— start —
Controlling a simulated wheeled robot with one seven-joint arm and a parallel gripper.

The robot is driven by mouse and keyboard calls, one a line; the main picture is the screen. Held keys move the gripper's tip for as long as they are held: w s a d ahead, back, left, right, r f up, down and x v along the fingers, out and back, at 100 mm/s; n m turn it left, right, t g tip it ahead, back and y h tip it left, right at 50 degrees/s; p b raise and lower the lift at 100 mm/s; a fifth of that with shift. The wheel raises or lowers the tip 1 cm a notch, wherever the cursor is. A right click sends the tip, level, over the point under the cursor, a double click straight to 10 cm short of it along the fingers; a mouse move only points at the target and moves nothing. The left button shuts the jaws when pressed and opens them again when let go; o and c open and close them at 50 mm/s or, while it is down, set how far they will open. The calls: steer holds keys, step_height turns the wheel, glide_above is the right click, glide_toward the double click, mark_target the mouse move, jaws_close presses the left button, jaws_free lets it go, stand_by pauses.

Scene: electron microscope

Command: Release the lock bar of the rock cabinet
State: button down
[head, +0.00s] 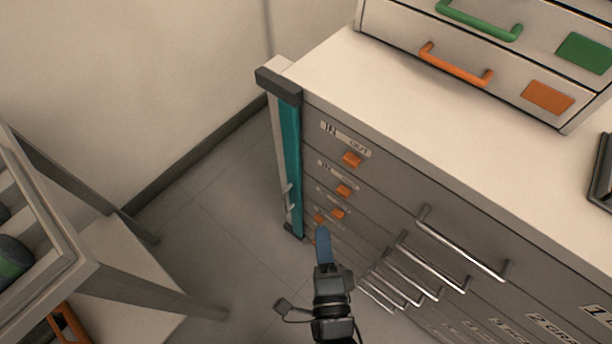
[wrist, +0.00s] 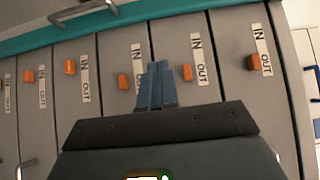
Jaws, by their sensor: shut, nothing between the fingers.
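The rock cabinet (head: 400,175) is grey with a stack of drawers. Its teal lock bar (head: 291,165) stands upright along the left edge of the drawer fronts, with a dark cap at the top and a small metal handle (head: 289,198) low down. In the wrist view the teal bar (wrist: 190,9) runs across the top, with its metal handle (wrist: 84,11) at upper left. My gripper (head: 322,236) is in front of the drawers, to the right of the bar and apart from it. In the wrist view its blue fingers (wrist: 160,68) are shut and empty, over the drawer fronts.
Orange sliders (head: 352,159) sit beside IN/OUT labels on the drawers. Metal drawer handles (head: 460,245) stick out to the right of my gripper. A smaller drawer unit (head: 480,65) stands on the cabinet top. A shelf rack (head: 80,270) stands at left; bare floor (head: 210,220) lies between.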

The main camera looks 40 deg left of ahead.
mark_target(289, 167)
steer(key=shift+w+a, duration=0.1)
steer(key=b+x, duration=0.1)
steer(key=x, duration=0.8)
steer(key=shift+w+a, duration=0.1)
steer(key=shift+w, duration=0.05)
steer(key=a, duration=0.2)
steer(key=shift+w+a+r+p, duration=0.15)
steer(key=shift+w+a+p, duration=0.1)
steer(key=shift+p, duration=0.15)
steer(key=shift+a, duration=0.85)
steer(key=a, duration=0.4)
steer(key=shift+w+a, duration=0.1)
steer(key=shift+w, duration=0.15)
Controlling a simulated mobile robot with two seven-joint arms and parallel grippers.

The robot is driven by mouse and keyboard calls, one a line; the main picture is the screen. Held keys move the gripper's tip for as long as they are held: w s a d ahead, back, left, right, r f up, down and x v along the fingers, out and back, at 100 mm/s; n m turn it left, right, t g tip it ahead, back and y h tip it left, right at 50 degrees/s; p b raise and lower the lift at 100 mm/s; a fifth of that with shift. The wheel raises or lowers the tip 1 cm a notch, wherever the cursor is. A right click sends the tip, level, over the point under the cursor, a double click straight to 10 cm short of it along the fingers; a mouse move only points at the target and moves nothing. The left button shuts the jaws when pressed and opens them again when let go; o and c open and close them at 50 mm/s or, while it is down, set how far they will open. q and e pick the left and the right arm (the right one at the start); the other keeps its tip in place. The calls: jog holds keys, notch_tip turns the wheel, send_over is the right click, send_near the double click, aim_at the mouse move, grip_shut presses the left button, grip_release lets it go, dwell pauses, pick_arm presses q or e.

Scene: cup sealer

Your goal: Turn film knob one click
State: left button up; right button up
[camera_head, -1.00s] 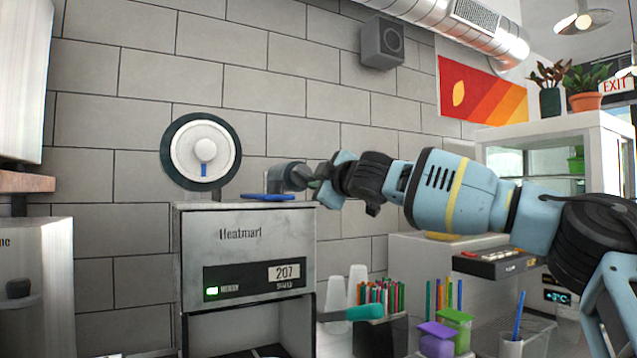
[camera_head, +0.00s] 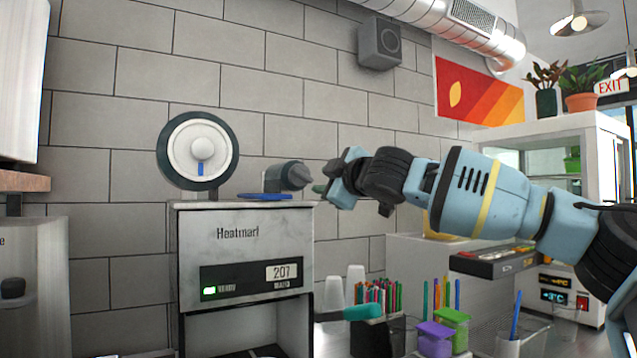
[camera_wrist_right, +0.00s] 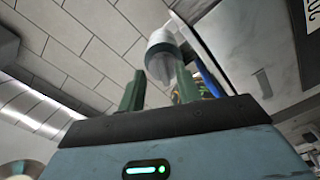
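The grey film knob (camera_head: 288,177) sticks out to the right above the Heatmart cup sealer (camera_head: 245,250). My right gripper (camera_head: 320,189) is just right of the knob, pointing at it, with a small gap between them. In the right wrist view the pale ribbed knob (camera_wrist_right: 166,58) sits just beyond the two green fingers. These fingers (camera_wrist_right: 160,85) are apart with nothing between them. A white film reel (camera_head: 187,165) with a dark rim and a short blue mark stands above the sealer's left side. My left gripper is not in view.
A blue piece (camera_head: 265,197) lies on the sealer top below the knob. A teal handle (camera_head: 362,313) sticks out right of the sealer. Cups, a pen holder (camera_head: 380,335) and small boxes stand below my right arm.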

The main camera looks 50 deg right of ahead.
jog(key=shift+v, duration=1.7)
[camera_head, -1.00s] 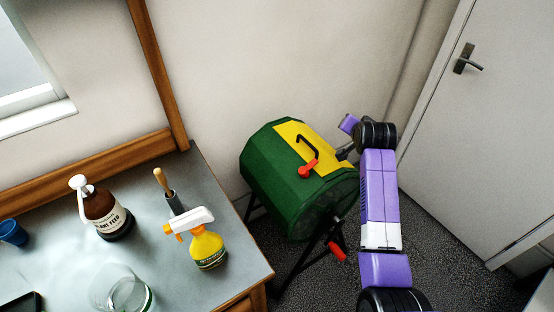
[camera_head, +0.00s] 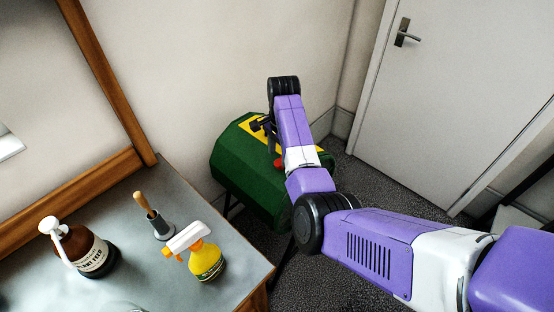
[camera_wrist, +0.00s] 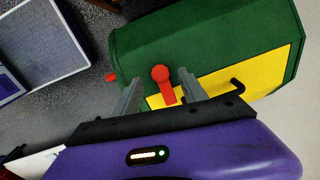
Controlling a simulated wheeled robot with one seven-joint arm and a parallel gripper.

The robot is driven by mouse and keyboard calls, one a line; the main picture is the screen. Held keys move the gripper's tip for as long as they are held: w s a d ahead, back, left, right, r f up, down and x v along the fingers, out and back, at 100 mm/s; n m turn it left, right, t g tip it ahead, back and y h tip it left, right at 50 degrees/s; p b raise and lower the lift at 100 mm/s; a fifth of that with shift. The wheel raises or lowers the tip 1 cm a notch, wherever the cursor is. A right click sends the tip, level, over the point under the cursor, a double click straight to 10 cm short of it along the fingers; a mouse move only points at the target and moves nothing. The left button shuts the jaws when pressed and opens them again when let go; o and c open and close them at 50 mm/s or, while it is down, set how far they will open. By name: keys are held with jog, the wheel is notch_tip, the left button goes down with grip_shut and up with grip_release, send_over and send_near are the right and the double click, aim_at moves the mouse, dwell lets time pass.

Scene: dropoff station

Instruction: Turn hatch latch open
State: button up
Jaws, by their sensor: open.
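The green drum (camera_head: 240,177) stands on the floor beyond the table, with a yellow hatch (camera_head: 247,130) on its upper side. In the head view my arm covers much of the hatch, and only a bit of the red latch (camera_head: 278,163) shows. In the wrist view the red latch (camera_wrist: 161,76) has a round head and a short lever lying over the edge of the yellow hatch (camera_wrist: 220,80). My gripper (camera_wrist: 159,82) is open, with one grey finger on each side of the latch. I cannot tell whether the fingers touch it. A black handle (camera_wrist: 237,87) is on the hatch to the right.
A grey table (camera_head: 130,205) at the left bears a yellow spray bottle (camera_head: 207,260), a brown pump bottle (camera_head: 85,250) and a wooden-handled tool (camera_head: 153,218). A wall is behind the drum, and a door (camera_head: 455,90) is at the right.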

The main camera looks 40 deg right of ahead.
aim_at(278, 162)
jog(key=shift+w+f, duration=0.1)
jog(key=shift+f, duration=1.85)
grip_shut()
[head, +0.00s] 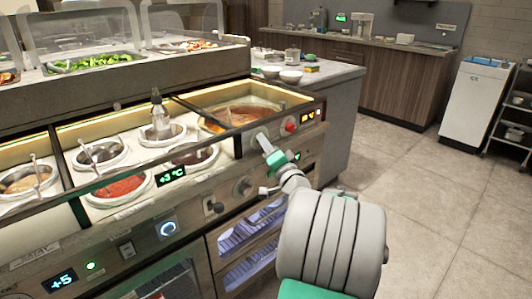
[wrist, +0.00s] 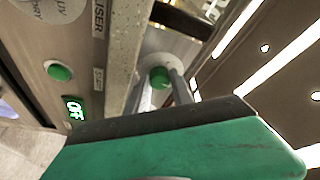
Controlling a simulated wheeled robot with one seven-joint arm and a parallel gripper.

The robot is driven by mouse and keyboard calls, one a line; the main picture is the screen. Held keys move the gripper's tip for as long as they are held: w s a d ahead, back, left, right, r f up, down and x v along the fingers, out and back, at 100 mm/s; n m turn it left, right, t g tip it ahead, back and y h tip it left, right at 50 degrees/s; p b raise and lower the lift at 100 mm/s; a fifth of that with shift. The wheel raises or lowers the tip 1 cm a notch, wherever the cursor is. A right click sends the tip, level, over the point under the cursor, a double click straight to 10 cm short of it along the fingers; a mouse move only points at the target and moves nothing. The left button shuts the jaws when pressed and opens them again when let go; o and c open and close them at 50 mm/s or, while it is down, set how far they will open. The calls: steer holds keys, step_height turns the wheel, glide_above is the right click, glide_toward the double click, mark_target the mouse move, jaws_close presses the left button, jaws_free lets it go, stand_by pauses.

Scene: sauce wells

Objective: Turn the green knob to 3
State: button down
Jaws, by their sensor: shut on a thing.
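The green knob (wrist: 159,77) shows in the wrist view as a green cap in a round silver mount on the steel panel. My gripper (wrist: 161,90) is shut on it, with a grey finger on each side of the cap. In the head view my gripper (head: 262,139) reaches the upper front panel of the sauce counter (head: 190,203). The knob is hidden behind the gripper there. No number scale or pointer mark on the knob can be read.
A green button (wrist: 58,71) and an OFF display (wrist: 75,108) show in the wrist view. Sauce wells lie behind the panel. Open floor (head: 440,200) is at right.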

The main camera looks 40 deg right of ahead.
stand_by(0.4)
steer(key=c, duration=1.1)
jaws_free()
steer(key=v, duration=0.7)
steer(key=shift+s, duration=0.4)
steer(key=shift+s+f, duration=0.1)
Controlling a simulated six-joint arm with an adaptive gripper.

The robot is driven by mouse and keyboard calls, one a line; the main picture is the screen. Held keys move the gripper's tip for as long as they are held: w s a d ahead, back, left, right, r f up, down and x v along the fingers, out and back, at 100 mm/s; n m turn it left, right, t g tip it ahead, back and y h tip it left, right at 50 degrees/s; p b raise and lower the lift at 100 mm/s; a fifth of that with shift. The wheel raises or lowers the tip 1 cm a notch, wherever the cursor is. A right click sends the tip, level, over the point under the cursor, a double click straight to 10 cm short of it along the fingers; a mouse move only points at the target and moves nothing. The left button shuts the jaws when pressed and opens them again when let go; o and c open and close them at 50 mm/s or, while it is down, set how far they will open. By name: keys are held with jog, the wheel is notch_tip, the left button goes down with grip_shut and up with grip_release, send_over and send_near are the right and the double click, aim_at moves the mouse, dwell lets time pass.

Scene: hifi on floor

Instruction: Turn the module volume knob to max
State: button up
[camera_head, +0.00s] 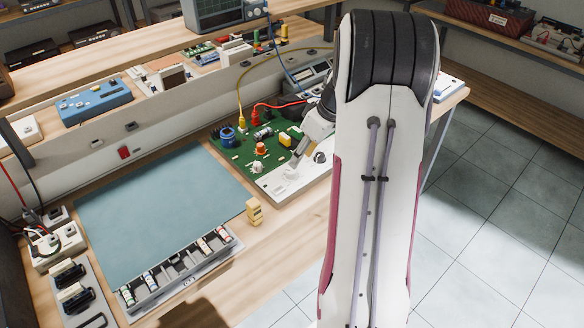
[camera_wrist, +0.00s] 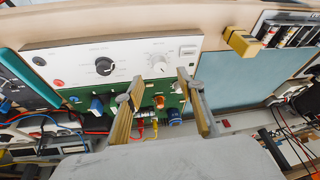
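The module is a green circuit board (camera_head: 255,150) with a white front panel (camera_head: 308,172), on the workbench. In the wrist view its panel (camera_wrist: 75,62) carries a black knob (camera_wrist: 104,66) with a pointer mark and a pale knob (camera_wrist: 159,67) ringed by scale marks. The labels are too small to read, so I cannot tell which is volume. My gripper (camera_wrist: 160,77) is open, its two fingertips apart with the pale knob between them in the picture. Nothing is held. Whether the fingers touch the panel is unclear. In the head view, my arm hides part of the module.
A blue-grey mat (camera_head: 155,215) lies left of the module. A small yellow block (camera_head: 254,211) stands near the module's front left, beside a parts tray (camera_head: 180,270). Red and yellow cables (camera_head: 270,106) rise behind the board. Tiled floor is free at the right.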

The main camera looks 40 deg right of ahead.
— end —
Count every line above that holds the word "Scene", and state the number and nothing more.

5